The EU Commission apparently wants to tighten the CO2 limits for cars again. A media report, citing an internal paper, writes that new cars are to emit an average of 50 per cent less CO2 by 2030 compared to 2021. The current official target is set at 37.5 per cent less CO2.
The report quotes an internal document stating that the overriding goal is to reduce European emissions by 55 per cent compared to 1990, where the original plan was to reduce emissions by 40 per cent. The paper apparently also proposes to include transport in the emissions trading system. The plans will be officially presented later this week.

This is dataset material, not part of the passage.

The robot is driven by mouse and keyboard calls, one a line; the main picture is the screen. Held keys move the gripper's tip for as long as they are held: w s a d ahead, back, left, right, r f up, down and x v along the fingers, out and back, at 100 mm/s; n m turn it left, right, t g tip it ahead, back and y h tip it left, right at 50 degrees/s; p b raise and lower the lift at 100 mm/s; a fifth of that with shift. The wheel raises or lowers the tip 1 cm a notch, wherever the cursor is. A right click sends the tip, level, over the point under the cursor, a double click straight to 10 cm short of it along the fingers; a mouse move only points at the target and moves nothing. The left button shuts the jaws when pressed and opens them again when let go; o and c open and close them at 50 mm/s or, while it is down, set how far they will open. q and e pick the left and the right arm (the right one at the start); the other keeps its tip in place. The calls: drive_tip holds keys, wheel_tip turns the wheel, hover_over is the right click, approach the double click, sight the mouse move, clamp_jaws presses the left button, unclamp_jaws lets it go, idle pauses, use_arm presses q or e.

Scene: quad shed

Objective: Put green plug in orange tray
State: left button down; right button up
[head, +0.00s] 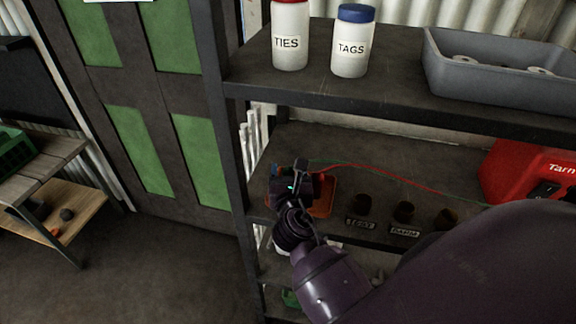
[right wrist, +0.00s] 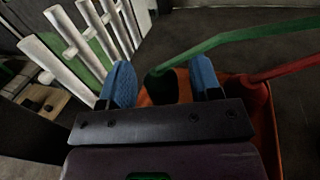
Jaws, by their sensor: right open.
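My right gripper (head: 284,172) is over the left end of the middle shelf, at the orange tray (head: 325,198). In the right wrist view its blue-padded fingers (right wrist: 162,82) are open. The dark end of the green plug (right wrist: 158,88) shows between them, with its green cable (right wrist: 225,42) running off to the right. The plug appears to be within or just over the tray, whose right wall (right wrist: 268,135) shows; whether it touches the tray floor I cannot tell. In the head view the gripper hides the plug. My left gripper is not in view.
A red plug (right wrist: 252,93) on a red cable is at the tray's right side. Dark round sockets (head: 404,211) with labels and a red machine (head: 530,172) stand to the right. The upper shelf (head: 330,92) overhangs, and a shelf post (head: 222,120) stands left.

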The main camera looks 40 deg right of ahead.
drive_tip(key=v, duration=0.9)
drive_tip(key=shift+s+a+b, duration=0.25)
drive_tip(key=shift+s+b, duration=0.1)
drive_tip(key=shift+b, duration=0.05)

Such a tightening of conditions would require a faster restructuring of the transport sector. Since spring 2019, a negotiated compromise between the Commission, Parliament and member states has been officially in force. According to the compromise, new passenger cars are to emit 37.5 per cent less CO2 by 2030 and light commercial vehicles 31 per cent less CO2 than in 2021.
As an interim step, a 15 per cent reduction must be achieved in both vehicle classes by 2025. EU parliamentarians approved the new law with 521 votes in favour, 63 against and 34 abstentions. As a reminder: by 2021, the maximum value for a fleet average for new cars in the EU is 95 grams of carbon dioxide per kilometre. This is also the basis on which the negotiated reduction targets are based.

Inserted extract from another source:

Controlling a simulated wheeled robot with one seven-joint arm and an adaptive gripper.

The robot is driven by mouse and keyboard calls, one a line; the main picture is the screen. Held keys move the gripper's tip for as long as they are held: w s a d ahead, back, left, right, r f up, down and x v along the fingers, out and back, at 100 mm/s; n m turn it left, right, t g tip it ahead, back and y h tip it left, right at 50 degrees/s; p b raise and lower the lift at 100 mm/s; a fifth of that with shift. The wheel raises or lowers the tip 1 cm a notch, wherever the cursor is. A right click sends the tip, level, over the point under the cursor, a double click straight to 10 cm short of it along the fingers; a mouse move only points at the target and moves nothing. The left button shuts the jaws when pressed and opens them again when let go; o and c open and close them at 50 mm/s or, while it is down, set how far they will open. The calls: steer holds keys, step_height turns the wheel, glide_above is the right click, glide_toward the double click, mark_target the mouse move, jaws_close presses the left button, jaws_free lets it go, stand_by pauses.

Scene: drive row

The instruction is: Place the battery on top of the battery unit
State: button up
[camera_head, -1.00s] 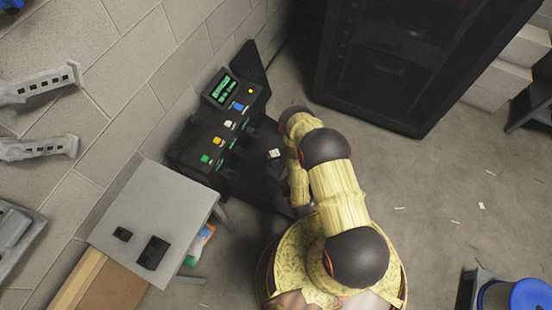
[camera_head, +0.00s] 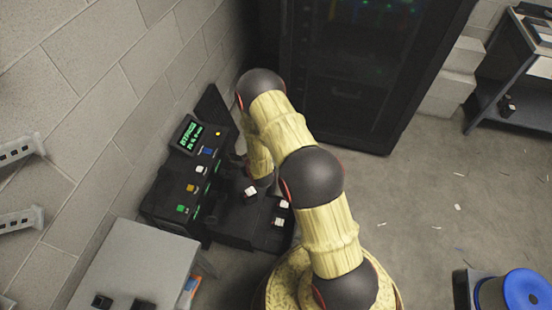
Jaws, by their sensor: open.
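The battery unit (camera_head: 172,202) is a black console against the wall at left, with a lit green screen and a row of colored buttons. A low black deck (camera_head: 232,222) extends to its right. Two small dark pieces with white and red tops show there: one (camera_head: 250,192) below my forearm and one (camera_head: 280,215) at the deck's right side. I cannot tell which is the battery. My gripper (camera_head: 262,183) points down over the deck, close to the first piece. It is open; its fingers are mostly hidden by my arm and I cannot tell whether they touch anything.
A grey table (camera_head: 135,262) with small black items stands at lower left. A tall black rack (camera_head: 350,80) stands behind my arm. A blue-topped stool (camera_head: 525,292) is at lower right, and a dark shelf (camera_head: 510,75) at upper right. The floor between is mostly clear.

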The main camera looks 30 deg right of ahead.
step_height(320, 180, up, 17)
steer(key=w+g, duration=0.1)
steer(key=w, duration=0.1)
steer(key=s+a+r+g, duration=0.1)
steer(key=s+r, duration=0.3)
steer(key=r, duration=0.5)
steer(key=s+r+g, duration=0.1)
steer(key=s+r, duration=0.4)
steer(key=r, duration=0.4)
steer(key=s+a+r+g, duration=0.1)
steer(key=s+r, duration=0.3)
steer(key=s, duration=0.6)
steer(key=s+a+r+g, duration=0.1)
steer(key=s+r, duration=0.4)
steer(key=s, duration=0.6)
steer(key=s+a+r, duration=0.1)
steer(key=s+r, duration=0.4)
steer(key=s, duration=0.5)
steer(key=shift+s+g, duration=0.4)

And now a further tightening of the targets? The German automobile union VDA already reacted to the media reports and expressed its indignation. The agreed targets are already very ambitious, it says. However, environmental and transport organizations such as the NGO Transport & Environment said that the targets do not go far enough to make a significant impact on climate change.

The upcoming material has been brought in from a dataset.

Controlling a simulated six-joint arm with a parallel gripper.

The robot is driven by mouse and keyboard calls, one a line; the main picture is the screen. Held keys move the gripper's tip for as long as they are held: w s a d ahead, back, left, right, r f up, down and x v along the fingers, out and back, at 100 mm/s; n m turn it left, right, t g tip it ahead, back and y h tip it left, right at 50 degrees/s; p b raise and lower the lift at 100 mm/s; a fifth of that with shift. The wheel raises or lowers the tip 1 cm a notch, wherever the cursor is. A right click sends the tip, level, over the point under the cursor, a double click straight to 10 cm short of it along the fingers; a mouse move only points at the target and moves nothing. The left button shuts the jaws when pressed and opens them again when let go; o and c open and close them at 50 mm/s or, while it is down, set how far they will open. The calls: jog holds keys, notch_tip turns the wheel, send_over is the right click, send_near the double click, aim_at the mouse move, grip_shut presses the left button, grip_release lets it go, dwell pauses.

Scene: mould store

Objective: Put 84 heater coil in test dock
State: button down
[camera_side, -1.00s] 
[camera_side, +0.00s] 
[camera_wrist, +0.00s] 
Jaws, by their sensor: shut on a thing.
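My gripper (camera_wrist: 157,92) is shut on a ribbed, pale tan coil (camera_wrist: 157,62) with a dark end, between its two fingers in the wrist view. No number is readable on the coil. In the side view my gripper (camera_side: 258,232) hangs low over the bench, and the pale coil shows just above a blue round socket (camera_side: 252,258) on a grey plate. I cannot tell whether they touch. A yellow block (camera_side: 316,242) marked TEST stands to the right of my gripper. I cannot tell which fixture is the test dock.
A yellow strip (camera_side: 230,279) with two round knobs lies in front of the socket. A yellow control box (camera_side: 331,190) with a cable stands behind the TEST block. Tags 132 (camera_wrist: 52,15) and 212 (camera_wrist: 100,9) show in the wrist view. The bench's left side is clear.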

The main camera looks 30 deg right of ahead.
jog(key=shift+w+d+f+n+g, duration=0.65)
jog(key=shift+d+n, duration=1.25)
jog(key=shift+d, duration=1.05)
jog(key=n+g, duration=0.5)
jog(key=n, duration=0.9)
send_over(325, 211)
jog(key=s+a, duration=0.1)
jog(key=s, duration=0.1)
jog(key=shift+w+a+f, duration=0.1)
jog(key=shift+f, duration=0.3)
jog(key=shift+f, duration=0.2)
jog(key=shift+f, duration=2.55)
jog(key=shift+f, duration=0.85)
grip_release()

While on the subject: A recently published study by the Belgian research institute Climact and the Cologne-based NewClimate Institute on behalf of Greenpeace calculated how many more combustion cars the European transport sector can tolerate before the Paris climate targets become unattainable. According to these calculations, no more vehicles with combustion engines should be permitted after 2028 in order to comply with the pact.